Objective -> Transcribe the lines below exactly, beginning with the line that holds "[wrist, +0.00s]" and ending with the final line, both included. Pictures are to be left out.

%%

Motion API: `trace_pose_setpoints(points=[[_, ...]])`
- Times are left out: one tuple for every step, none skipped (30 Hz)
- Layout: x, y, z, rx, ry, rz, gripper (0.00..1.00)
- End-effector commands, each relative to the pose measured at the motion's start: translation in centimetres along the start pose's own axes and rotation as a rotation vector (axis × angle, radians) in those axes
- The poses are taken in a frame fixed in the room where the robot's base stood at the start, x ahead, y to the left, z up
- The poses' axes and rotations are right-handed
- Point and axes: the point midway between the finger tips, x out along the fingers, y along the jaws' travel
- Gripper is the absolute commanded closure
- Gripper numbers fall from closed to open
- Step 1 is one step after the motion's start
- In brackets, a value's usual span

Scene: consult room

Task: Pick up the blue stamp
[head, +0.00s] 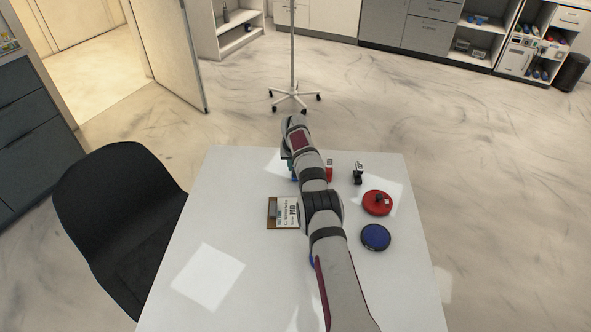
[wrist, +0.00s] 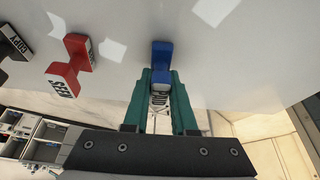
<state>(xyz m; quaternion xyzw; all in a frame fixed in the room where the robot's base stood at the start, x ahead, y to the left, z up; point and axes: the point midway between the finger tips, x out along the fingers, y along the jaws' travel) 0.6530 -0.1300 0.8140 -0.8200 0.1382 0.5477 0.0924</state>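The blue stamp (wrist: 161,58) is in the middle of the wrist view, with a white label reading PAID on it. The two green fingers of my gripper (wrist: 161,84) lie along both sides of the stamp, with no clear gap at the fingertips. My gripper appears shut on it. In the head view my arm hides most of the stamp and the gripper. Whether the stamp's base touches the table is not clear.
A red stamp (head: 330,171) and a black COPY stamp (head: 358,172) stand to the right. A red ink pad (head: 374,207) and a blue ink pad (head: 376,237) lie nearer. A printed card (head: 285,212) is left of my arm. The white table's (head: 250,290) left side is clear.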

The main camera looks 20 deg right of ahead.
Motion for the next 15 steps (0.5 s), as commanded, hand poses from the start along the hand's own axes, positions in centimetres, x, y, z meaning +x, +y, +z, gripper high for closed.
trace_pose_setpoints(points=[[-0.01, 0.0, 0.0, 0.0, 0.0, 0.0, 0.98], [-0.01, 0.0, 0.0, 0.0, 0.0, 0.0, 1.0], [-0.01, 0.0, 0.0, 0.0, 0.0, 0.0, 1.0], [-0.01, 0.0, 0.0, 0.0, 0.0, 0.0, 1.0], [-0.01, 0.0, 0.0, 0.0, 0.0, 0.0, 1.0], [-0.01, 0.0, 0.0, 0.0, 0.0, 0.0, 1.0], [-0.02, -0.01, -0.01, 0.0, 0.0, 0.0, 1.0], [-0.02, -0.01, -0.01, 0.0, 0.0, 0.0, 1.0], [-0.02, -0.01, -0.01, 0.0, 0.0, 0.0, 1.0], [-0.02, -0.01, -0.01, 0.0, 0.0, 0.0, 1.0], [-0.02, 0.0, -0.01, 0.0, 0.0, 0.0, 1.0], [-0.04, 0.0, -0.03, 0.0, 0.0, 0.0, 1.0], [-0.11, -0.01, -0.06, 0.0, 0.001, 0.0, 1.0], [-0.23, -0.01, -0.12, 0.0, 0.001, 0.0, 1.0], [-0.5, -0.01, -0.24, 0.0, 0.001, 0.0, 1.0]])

%%

Result ->
[wrist, +0.00s] 
<state>(xyz m; quaternion xyzw; all in a frame fixed in the room where the robot's base stood at the start, x ahead, y to the left, z up; point and axes: the point midway between the finger tips, x out along the fingers, y along the jaws' travel) 0.6530 -0.1300 0.8140 -0.8200 0.1382 0.5477 0.0924</state>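The blue stamp (wrist: 161,58) is in the middle of the wrist view, with a white label reading PAID on it. The two green fingers of my gripper (wrist: 161,84) lie along both sides of the stamp, with no clear gap at the fingertips. My gripper appears shut on it. In the head view my arm hides most of the stamp and the gripper. Whether the stamp's base touches the table is not clear.
A red stamp (head: 330,171) and a black COPY stamp (head: 358,172) stand to the right. A red ink pad (head: 374,207) and a blue ink pad (head: 376,237) lie nearer. A printed card (head: 285,212) is left of my arm. The white table's (head: 250,290) left side is clear.

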The main camera looks 20 deg right of ahead.
Motion for the next 15 steps (0.5 s), as commanded, hand poses from the start along the hand's own axes, positions in centimetres, x, y, z meaning +x, +y, +z, gripper high for closed.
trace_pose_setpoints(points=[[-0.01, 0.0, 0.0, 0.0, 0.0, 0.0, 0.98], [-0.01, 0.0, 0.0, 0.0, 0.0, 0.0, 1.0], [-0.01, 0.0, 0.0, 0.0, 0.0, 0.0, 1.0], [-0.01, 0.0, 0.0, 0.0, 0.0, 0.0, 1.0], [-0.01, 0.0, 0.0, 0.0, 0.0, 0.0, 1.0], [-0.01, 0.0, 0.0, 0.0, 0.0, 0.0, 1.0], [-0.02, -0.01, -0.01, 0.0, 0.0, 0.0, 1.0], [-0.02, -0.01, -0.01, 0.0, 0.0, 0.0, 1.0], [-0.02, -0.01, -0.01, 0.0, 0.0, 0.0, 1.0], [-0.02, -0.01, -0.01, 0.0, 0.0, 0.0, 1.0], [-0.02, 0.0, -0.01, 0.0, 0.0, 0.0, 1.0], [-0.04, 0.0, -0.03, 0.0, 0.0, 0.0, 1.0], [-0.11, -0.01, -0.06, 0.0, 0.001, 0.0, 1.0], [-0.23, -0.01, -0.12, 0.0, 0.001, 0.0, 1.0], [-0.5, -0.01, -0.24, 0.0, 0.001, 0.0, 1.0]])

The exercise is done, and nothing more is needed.